La percepción de lo ajeno

Dejé de seguir cuentas de fotos de mujeres hace mucho. Antes lo hacía porque pensaba que sería bonito sacarme alguna igual. Luego me di cuenta que no soy igual y mejor allí lo dejé.

Todos tenemos percepciones del entorno. Curiosamente, creemos que lo que tienen los demás puede ser mejor que lo nuestro. Pregúntenle a cualquier mujer que se mira al espejo y encuentra el defecto, aunque sólo tenga uno. O a cualquier hombre que mide sus éxitos contra los del de al lado.

Jodido. Jodido eso de buscar nuestra satisfacción, la nuestra propia, en cosas fuera. Terminamos pensando que no somos suficientes.

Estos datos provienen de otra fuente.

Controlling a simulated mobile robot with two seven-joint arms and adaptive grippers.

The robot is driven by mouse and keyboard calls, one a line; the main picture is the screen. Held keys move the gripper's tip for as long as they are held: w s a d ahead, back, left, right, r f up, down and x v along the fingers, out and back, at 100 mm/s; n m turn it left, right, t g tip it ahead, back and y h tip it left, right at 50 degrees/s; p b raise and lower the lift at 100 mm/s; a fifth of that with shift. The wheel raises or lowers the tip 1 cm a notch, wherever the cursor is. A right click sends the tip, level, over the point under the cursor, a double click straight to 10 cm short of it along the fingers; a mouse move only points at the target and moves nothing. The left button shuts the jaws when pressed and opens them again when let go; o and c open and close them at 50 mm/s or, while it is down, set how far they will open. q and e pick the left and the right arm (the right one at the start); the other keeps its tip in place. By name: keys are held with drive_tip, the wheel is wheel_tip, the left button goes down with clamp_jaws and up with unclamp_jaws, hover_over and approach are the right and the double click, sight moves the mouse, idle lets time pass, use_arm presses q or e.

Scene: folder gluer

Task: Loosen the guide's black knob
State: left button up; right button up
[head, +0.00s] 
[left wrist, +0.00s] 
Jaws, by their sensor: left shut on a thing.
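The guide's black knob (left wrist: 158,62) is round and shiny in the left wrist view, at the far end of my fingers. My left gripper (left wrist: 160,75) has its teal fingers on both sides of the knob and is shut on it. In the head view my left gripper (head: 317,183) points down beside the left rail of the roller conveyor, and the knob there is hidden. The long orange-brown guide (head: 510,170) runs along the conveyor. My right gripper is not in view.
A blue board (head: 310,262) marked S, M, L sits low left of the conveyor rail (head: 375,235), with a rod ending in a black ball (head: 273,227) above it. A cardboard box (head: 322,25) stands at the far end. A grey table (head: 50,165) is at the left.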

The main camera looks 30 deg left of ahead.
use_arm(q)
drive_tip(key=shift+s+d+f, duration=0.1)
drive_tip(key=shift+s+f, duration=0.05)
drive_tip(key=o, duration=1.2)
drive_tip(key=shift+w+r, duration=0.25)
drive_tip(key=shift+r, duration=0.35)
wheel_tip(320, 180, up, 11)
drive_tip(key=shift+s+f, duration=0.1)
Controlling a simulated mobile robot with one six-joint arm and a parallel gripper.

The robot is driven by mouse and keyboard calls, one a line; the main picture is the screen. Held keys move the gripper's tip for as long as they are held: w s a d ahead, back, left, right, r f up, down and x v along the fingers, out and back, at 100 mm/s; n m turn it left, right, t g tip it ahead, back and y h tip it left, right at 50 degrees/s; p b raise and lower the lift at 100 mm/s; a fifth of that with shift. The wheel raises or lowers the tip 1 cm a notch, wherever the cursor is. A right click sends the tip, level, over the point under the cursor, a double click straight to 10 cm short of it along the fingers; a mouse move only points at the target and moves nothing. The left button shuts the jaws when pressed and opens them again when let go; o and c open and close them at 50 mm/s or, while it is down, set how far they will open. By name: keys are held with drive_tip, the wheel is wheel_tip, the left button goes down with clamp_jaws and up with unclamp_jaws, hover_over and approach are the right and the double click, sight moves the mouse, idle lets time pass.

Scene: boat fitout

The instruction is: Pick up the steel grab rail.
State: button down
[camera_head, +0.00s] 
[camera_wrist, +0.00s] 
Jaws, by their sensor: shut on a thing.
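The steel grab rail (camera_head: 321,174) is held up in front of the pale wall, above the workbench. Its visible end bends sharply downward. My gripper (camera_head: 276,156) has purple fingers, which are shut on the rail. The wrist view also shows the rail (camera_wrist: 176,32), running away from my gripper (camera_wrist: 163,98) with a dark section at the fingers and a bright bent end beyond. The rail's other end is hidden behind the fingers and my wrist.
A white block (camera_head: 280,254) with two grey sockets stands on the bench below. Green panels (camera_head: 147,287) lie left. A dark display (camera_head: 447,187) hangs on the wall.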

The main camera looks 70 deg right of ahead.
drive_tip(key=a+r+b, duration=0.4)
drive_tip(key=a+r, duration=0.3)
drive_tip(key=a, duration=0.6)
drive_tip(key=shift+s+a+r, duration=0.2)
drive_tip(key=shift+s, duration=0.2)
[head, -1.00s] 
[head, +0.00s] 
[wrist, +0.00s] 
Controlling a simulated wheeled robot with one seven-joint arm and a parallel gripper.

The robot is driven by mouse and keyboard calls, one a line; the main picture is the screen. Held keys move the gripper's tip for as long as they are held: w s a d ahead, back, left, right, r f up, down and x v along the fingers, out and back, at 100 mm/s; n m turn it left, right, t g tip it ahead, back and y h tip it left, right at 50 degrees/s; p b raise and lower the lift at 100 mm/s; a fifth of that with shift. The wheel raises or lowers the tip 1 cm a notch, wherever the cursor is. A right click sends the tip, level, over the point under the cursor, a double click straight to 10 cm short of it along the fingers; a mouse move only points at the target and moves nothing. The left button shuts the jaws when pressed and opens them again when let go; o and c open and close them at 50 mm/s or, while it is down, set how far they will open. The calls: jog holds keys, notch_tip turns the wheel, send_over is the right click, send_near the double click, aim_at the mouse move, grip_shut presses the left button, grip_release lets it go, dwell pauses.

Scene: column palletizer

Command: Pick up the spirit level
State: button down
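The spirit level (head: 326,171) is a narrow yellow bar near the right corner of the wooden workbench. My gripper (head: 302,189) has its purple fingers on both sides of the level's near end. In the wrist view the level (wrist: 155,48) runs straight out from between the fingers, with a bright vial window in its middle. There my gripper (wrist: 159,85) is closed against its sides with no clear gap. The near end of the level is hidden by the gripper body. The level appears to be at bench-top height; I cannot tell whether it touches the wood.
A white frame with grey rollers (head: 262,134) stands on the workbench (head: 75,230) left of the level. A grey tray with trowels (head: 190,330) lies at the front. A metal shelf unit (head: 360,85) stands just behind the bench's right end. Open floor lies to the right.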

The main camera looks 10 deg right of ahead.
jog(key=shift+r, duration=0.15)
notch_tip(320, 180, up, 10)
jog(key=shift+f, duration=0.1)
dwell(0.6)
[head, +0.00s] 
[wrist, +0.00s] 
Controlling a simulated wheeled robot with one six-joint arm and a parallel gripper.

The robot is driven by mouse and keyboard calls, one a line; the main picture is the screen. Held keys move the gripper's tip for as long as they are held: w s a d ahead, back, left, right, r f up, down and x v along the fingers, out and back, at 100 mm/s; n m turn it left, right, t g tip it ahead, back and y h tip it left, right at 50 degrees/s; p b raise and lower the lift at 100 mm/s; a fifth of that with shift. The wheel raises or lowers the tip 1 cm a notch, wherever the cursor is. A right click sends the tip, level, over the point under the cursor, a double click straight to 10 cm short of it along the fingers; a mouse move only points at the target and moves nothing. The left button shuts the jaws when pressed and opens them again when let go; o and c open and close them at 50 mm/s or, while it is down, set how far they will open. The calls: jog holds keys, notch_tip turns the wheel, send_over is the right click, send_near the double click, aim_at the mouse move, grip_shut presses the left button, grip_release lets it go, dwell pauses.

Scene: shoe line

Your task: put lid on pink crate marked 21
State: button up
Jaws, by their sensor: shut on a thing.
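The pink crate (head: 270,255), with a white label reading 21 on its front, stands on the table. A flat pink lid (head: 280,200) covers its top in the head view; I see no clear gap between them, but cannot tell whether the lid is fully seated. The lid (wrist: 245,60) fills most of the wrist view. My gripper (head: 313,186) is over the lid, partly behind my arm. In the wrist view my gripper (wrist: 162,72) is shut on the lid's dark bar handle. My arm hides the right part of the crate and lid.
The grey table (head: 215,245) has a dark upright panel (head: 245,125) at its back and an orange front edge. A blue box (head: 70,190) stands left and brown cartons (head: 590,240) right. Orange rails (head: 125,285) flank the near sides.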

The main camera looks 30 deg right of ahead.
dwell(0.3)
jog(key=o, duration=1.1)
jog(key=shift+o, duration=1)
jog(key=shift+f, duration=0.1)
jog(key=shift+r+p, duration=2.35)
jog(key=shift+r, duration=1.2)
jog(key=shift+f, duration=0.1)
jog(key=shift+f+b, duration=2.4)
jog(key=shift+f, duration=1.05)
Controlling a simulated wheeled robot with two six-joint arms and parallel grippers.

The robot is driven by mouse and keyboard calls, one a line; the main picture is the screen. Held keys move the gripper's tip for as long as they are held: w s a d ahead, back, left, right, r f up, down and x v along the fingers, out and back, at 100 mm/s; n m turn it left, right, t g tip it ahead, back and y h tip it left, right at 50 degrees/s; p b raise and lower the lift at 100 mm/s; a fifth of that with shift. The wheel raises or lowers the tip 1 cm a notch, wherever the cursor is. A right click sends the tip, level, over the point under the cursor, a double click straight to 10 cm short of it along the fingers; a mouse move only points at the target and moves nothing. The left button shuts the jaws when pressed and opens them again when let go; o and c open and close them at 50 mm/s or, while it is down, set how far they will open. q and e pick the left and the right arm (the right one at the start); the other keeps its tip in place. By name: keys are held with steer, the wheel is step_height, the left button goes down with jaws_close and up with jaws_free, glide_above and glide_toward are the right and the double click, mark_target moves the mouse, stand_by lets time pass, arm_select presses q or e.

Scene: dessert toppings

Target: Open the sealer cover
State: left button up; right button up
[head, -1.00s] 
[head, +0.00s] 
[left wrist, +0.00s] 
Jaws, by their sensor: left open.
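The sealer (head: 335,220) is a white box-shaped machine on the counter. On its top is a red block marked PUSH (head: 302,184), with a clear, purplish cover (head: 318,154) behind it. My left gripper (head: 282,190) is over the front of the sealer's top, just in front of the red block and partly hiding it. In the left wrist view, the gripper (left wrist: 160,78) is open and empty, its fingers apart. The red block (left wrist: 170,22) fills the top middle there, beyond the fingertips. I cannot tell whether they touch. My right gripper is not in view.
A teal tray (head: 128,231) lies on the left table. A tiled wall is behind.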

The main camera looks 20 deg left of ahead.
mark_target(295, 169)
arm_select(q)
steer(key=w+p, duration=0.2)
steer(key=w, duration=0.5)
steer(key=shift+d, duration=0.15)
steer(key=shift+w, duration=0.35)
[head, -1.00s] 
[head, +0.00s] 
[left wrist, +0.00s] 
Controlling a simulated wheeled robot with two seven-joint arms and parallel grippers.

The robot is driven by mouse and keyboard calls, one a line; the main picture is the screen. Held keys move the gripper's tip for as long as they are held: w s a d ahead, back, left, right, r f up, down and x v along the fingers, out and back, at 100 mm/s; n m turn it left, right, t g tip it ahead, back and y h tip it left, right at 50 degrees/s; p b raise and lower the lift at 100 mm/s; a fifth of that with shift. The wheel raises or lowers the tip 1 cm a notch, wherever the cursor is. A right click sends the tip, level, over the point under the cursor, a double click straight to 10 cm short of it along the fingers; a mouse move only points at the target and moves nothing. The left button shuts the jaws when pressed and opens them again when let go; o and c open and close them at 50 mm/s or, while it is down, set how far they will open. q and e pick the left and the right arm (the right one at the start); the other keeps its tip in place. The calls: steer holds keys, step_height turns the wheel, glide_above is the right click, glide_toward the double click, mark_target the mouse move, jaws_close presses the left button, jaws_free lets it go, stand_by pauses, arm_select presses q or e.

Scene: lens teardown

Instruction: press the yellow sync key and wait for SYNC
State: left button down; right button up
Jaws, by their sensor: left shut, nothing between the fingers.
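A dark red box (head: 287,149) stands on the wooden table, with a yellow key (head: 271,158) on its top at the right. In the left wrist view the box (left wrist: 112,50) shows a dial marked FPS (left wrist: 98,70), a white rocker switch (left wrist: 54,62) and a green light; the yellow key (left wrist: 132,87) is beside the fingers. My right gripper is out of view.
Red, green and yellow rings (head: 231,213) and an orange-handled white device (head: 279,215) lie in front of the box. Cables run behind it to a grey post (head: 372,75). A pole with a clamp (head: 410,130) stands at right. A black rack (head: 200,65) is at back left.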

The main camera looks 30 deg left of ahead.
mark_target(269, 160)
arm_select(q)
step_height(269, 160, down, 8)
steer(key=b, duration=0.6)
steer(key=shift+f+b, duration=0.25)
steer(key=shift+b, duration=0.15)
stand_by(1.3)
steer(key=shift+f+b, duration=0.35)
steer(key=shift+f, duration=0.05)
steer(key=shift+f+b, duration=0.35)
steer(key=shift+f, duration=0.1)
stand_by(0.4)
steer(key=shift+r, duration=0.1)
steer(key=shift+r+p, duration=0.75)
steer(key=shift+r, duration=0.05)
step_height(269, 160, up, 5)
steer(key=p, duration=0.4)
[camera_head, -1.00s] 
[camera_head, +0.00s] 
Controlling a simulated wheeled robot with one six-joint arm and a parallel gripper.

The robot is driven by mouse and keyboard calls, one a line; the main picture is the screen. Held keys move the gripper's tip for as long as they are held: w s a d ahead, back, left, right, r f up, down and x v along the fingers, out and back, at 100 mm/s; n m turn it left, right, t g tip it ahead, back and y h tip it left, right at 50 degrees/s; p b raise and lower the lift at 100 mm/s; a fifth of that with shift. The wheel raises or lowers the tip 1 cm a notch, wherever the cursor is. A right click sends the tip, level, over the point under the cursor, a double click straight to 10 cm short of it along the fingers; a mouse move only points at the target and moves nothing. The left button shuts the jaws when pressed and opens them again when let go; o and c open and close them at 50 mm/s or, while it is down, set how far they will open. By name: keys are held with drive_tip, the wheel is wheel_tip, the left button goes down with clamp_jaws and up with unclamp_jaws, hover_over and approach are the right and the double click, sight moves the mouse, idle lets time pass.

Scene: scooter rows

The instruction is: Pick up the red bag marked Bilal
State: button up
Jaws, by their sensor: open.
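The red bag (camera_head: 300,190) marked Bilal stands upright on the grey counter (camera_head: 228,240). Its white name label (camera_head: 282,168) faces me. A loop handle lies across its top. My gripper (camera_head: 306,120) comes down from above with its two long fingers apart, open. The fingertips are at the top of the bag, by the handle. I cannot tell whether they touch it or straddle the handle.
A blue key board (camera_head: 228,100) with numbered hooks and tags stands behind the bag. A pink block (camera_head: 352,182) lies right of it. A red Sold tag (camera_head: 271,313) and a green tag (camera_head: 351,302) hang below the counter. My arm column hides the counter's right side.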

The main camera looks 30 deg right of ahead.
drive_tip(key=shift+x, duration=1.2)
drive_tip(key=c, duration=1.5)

Me pasa. Todo. El. Puto. Tiempo. Hoy, sobre todo, que tuve un diciembre de excesos de comida, ando con estorbos en el cuerpo que tenía varios meses de no sentir. Y, yo sé que es es ridículo, pero ya no quiero ni salir.

Se me olvida que la razón por la que estaba flaca a principios del 2017 era porque la angustia no me dejaba comer. Y que, en balance, tal vez sea más importante no querer morirme a caber en una talla 2.

Tonteras. Nos llenamos de tonteras.

Espero poder perderlas junto con las libras extra que sí me molestan.

 

Regresar, siempre

Iba a poner de título «La que es, vuelve», porque así me siento. Hace unos años, decidí, por cuestiones prácticas y de presupuesto, pasarme a libros digitales. Son una maravilla. Por supuesto. Regalé las ediciones menos afortunadas de mis libros favoritos (adiós Dumas en versión de a 5 pesos totalmente desvencijada) y comencé a buscar versiones hasta en pdf de los clásicos y no tan clásicos. Admito que así leí todo Harry Potter.

Pero… la que es, vuelve. Hace poco perdí el quicio en una feria de libros latinoamericana y regresé con una maleta reventada de papel. No es que sea purista y diga que sólo en papel se puede/debe leer. Es que hay una abstracción que se logra cuando se separa el mundo entre las páginas. El teléfono o la tablet tienen un componente de conexión con el mundo exterior que se cierra al abrir un libro de «verdad». Y qué bueno, sinceramente.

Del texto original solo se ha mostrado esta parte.